* _What is needed_
Restate the full set of records exactly, word for word.

* _Robot control records_
--- --- ---
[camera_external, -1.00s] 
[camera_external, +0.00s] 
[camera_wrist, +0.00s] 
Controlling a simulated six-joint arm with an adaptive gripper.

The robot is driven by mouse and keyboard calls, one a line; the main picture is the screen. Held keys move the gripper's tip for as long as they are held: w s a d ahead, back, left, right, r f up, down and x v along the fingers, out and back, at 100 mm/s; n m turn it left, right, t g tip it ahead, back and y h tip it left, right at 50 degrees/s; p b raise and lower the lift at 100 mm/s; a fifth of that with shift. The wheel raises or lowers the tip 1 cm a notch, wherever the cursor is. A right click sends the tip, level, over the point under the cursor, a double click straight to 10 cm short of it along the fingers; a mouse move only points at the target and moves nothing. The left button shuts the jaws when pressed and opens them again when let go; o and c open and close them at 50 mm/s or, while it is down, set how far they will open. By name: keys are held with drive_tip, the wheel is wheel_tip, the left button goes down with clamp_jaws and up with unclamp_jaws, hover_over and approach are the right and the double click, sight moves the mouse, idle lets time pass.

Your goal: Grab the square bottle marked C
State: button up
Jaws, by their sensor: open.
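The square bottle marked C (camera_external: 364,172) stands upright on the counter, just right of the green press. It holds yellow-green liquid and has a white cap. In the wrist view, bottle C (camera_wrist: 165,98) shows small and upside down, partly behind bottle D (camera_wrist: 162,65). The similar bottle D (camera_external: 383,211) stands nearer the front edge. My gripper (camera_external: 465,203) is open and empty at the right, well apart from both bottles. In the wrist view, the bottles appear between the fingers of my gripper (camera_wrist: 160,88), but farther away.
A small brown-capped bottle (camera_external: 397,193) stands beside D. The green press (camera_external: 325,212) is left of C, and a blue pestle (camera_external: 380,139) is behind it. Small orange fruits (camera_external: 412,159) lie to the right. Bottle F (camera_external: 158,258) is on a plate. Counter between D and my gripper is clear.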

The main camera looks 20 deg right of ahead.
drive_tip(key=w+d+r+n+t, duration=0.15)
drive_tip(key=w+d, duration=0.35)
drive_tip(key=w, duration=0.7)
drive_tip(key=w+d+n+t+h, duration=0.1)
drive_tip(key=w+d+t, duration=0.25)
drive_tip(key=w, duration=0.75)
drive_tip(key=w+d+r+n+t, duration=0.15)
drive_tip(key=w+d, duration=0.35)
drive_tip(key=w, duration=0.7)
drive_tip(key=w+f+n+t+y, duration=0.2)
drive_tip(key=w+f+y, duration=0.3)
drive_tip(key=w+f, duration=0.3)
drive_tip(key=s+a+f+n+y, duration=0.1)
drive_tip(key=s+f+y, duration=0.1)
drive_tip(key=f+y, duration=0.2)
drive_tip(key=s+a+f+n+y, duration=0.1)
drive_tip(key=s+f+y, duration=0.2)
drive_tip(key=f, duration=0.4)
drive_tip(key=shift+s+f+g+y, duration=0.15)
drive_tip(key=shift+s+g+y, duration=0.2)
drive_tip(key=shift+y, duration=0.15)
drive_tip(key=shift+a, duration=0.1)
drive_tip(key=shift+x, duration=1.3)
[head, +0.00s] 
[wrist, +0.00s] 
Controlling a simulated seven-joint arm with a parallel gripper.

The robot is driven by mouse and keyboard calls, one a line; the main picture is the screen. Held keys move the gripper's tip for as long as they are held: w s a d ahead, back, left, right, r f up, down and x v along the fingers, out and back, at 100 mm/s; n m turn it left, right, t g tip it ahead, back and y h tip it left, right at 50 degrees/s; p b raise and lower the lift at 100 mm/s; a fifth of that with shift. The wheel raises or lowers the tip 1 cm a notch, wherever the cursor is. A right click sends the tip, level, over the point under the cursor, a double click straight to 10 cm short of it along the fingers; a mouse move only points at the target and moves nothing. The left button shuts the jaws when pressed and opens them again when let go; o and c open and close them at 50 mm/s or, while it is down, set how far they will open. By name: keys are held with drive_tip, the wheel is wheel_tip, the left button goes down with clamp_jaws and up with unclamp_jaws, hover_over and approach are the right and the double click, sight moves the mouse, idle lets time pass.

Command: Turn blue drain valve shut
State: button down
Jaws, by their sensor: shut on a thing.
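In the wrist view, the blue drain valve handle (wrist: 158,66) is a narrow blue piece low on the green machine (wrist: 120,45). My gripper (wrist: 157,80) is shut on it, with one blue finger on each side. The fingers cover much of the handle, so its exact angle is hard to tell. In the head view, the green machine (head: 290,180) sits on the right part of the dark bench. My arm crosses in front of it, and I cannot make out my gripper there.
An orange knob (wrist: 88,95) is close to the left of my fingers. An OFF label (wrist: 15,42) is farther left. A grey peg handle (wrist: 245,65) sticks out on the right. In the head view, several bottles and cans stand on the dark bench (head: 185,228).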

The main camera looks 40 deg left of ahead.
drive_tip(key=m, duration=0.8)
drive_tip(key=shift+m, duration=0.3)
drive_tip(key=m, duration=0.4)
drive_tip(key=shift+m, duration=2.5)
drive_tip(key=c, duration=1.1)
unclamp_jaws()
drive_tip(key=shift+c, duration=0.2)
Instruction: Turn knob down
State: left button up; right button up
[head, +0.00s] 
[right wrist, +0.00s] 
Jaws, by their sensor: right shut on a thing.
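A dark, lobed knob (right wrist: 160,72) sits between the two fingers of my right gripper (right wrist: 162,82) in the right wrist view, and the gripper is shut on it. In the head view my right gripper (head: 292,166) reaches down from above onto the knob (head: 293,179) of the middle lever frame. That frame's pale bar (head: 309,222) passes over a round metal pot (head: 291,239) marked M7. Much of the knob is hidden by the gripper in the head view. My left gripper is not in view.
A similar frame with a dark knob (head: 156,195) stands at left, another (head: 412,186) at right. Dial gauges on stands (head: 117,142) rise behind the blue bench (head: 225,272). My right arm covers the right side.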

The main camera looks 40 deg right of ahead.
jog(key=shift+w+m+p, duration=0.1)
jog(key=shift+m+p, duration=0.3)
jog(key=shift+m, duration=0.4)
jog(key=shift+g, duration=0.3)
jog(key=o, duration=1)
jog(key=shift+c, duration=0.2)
--- --- ---
* _Answer_
[camera_external, -1.00s] 
[camera_external, +0.00s] 
[camera_wrist, +0.00s] 
Controlling a simulated six-joint arm with an adaptive gripper.

The robot is driven by mouse and keyboard calls, one a line; the main picture is the screen. Held keys move the gripper's tip for as long as they are held: w s a d ahead, back, left, right, r f up, down and x v along the fingers, out and back, at 100 mm/s; n m turn it left, right, t g tip it ahead, back and y h tip it left, right at 50 degrees/s; p b raise and lower the lift at 100 mm/s; a fifth of that with shift. The wheel raises or lowers the tip 1 cm a notch, wherever the cursor is. A right click sends the tip, level, over the point under the cursor, a double click straight to 10 cm short of it along the fingers; a mouse move only points at the target and moves nothing. The left button shuts the jaws when pressed and opens them again when let go; o and c open and close them at 50 mm/s or, while it is down, set how far they will open. By name: keys are held with drive_tip, the wheel is wheel_tip, the left button goes down with clamp_jaws and up with unclamp_jaws, hover_over and approach are the right and the double click, sight moves the mouse, idle lets time pass.

Your goal: Grab the square bottle marked C
State: button up
Jaws, by their sensor: open.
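The square bottle marked C (camera_external: 364,172) stands upright on the counter, just right of the green press. It holds yellow-green liquid and has a white cap. In the wrist view, bottle C (camera_wrist: 165,98) shows small and upside down, partly behind bottle D (camera_wrist: 162,65). The similar bottle D (camera_external: 383,211) stands nearer the front edge. My gripper (camera_external: 465,203) is open and empty at the right, well apart from both bottles. In the wrist view, the bottles appear between the fingers of my gripper (camera_wrist: 160,88), but farther away.
A small brown-capped bottle (camera_external: 397,193) stands beside D. The green press (camera_external: 325,212) is left of C, and a blue pestle (camera_external: 380,139) is behind it. Small orange fruits (camera_external: 412,159) lie to the right. Bottle F (camera_external: 158,258) is on a plate. Counter between D and my gripper is clear.

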The main camera looks 20 deg right of ahead.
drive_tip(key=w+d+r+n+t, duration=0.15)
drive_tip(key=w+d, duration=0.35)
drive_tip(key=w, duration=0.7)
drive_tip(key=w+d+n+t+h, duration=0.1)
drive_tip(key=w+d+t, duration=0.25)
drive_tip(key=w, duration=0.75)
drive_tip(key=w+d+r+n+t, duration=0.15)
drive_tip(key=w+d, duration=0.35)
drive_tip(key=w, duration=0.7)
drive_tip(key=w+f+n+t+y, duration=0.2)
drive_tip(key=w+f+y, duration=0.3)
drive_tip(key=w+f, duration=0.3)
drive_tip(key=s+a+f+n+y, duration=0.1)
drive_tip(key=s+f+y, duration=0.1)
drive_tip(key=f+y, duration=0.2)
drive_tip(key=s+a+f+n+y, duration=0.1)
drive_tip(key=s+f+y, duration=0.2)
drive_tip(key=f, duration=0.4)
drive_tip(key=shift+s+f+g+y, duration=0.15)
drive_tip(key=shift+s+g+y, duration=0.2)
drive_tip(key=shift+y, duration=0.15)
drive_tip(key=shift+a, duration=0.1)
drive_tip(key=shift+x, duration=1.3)
[head, +0.00s] 
[wrist, +0.00s] 
Controlling a simulated seven-joint arm with a parallel gripper.

The robot is driven by mouse and keyboard calls, one a line; the main picture is the screen. Held keys move the gripper's tip for as long as they are held: w s a d ahead, back, left, right, r f up, down and x v along the fingers, out and back, at 100 mm/s; n m turn it left, right, t g tip it ahead, back and y h tip it left, right at 50 degrees/s; p b raise and lower the lift at 100 mm/s; a fifth of that with shift. The wheel raises or lowers the tip 1 cm a notch, wherever the cursor is. A right click sends the tip, level, over the point under the cursor, a double click straight to 10 cm short of it along the fingers; a mouse move only points at the target and moves nothing. The left button shuts the jaws when pressed and opens them again when let go; o and c open and close them at 50 mm/s or, while it is down, set how far they will open. By name: keys are held with drive_tip, the wheel is wheel_tip, the left button goes down with clamp_jaws and up with unclamp_jaws, hover_over and approach are the right and the double click, sight moves the mouse, idle lets time pass.

Command: Turn blue drain valve shut
State: button down
Jaws, by their sensor: shut on a thing.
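In the wrist view, the blue drain valve handle (wrist: 158,66) is a narrow blue piece low on the green machine (wrist: 120,45). My gripper (wrist: 157,80) is shut on it, with one blue finger on each side. The fingers cover much of the handle, so its exact angle is hard to tell. In the head view, the green machine (head: 290,180) sits on the right part of the dark bench. My arm crosses in front of it, and I cannot make out my gripper there.
An orange knob (wrist: 88,95) is close to the left of my fingers. An OFF label (wrist: 15,42) is farther left. A grey peg handle (wrist: 245,65) sticks out on the right. In the head view, several bottles and cans stand on the dark bench (head: 185,228).

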The main camera looks 40 deg left of ahead.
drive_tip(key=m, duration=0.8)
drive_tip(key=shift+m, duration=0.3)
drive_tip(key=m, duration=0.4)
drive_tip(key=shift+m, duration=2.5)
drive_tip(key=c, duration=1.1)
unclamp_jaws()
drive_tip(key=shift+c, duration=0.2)
Instruction: Turn knob down
State: left button up; right button up
[head, +0.00s] 
[right wrist, +0.00s] 
Jaws, by their sensor: right shut on a thing.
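A dark, lobed knob (right wrist: 160,72) sits between the two fingers of my right gripper (right wrist: 162,82) in the right wrist view, and the gripper is shut on it. In the head view my right gripper (head: 292,166) reaches down from above onto the knob (head: 293,179) of the middle lever frame. That frame's pale bar (head: 309,222) passes over a round metal pot (head: 291,239) marked M7. Much of the knob is hidden by the gripper in the head view. My left gripper is not in view.
A similar frame with a dark knob (head: 156,195) stands at left, another (head: 412,186) at right. Dial gauges on stands (head: 117,142) rise behind the blue bench (head: 225,272). My right arm covers the right side.

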The main camera looks 40 deg right of ahead.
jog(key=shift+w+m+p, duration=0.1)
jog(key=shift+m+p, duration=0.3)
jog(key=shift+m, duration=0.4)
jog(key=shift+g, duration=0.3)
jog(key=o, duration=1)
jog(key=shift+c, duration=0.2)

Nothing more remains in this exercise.